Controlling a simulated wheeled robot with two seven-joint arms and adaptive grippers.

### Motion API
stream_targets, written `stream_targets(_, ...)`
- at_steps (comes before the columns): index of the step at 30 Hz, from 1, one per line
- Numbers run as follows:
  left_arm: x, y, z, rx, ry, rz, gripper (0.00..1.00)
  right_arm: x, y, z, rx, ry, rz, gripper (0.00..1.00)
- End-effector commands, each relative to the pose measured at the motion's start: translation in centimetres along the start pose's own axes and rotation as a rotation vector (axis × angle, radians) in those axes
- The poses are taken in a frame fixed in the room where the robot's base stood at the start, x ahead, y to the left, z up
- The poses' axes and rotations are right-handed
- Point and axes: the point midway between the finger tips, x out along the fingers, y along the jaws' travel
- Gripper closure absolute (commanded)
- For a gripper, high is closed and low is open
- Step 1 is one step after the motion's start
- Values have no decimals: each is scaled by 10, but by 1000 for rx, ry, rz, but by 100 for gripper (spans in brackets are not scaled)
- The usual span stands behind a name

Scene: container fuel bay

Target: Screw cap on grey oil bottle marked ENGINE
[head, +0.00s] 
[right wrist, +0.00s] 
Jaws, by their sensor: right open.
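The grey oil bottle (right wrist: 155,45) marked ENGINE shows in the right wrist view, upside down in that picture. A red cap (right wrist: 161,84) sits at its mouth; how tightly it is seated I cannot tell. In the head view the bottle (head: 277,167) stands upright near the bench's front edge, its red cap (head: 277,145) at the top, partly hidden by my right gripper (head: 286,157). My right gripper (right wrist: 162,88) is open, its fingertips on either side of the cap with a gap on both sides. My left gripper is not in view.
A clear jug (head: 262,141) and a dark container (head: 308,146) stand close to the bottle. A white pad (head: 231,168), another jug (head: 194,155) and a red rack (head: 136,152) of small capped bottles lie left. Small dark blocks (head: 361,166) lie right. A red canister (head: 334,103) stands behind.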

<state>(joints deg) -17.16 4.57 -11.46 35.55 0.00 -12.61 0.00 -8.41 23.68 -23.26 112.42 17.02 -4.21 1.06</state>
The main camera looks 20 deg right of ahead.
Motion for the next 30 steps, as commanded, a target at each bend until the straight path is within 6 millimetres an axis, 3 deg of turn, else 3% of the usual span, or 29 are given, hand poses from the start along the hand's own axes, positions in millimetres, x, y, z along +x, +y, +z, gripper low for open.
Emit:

** WRITTEN REQUEST **
Quote the data above in full, changing nothing.

** FINISHED ANSWER **
Controlling a simulated wheeled robot with two seven-joint arms and adaptive grippers.

### Motion API
stream_targets, written `stream_targets(_, ...)`
- at_steps (comes before the columns): index of the step at 30 Hz, from 1, one per line
- Numbers run as follows:
  left_arm: x, y, z, rx, ry, rz, gripper (0.00..1.00)
  right_arm: x, y, z, rx, ry, rz, gripper (0.00..1.00)
- End-effector commands, each relative to the pose measured at the motion's start: translation in centimetres along the start pose's own axes and rotation as a rotation vector (axis × angle, radians) in those axes
- The poses are taken in a frame fixed in the room where the robot's base stood at the start, x ahead, y to the left, z up
- The poses' axes and rotations are right-handed
- Point and axes: the point midway between the finger tips, x out along the fingers, y along the jaws' travel
- Gripper closure absolute (commanded)
- For a gripper, high is closed and low is open
- Step 1 is one step after the motion's start
- Values have no decimals: each is scaled by 10, but by 1000 for rx, ry, rz, but by 100 for gripper (spans in brackets are not scaled)
- The usual span stands behind a name

Scene: container fuel bay

Target: Screw cap on grey oil bottle marked ENGINE
[head, +0.00s] 
[right wrist, +0.00s] 
Jaws, by their sensor: right open.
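The grey oil bottle (right wrist: 155,45) marked ENGINE shows in the right wrist view, upside down in that picture. A red cap (right wrist: 161,84) sits at its mouth; how tightly it is seated I cannot tell. In the head view the bottle (head: 277,167) stands upright near the bench's front edge, its red cap (head: 277,145) at the top, partly hidden by my right gripper (head: 286,157). My right gripper (right wrist: 162,88) is open, its fingertips on either side of the cap with a gap on both sides. My left gripper is not in view.
A clear jug (head: 262,141) and a dark container (head: 308,146) stand close to the bottle. A white pad (head: 231,168), another jug (head: 194,155) and a red rack (head: 136,152) of small capped bottles lie left. Small dark blocks (head: 361,166) lie right. A red canister (head: 334,103) stands behind.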

<state>(joints deg) -17.16 4.57 -11.46 35.55 0.00 -12.61 0.00 -8.41 23.68 -23.26 112.42 17.02 -4.21 1.06</state>
The main camera looks 20 deg right of ahead.
Motion for the next 30 steps, as commanded, a target at each bend until the straight path is within 6 millimetres an axis, 3 deg of turn, else 3% of the usual span, or 29 are given, hand poses from the start along the hand's own axes, positions in millimetres, x, y, z along +x, +y, +z, gripper low for open.
Emit:

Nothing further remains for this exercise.